Problem statement: Which lines hold the word "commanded"? Copy each of them from the material.

☆ ☆ ☆

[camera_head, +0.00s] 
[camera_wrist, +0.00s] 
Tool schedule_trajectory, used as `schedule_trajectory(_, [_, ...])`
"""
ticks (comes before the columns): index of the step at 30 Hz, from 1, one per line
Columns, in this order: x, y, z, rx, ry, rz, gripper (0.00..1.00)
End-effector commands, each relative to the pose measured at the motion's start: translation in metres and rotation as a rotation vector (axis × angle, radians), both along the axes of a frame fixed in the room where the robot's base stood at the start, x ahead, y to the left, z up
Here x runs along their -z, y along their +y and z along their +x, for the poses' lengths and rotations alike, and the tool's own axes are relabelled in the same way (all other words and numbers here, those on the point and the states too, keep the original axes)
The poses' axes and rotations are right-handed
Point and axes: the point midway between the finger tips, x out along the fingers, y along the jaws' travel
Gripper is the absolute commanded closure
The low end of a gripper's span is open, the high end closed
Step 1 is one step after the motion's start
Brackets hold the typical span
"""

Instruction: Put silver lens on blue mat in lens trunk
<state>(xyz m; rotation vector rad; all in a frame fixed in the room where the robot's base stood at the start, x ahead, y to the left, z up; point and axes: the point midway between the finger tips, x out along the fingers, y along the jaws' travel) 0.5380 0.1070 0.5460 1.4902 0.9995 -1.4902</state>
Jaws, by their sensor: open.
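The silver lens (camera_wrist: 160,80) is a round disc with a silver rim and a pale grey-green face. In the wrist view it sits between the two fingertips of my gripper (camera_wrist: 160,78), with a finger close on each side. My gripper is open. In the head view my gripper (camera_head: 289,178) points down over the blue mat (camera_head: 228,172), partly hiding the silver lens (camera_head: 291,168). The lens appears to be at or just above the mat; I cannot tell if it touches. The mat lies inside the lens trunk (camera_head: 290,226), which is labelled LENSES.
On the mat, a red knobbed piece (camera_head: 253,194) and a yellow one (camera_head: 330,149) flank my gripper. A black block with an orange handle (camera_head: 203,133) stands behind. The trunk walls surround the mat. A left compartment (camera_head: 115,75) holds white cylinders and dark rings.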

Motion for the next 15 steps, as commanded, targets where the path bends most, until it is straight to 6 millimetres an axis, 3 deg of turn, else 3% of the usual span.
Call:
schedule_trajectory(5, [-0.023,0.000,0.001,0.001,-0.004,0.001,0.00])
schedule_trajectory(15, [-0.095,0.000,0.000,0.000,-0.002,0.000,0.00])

☆ ☆ ☆

The solution:
Gripper is the absolute commanded closure
Motion for the next 15 steps, as commanded, targets where the path bends most, until it is straight to 6 millimetres an axis, 3 deg of turn, else 3% of the usual span.

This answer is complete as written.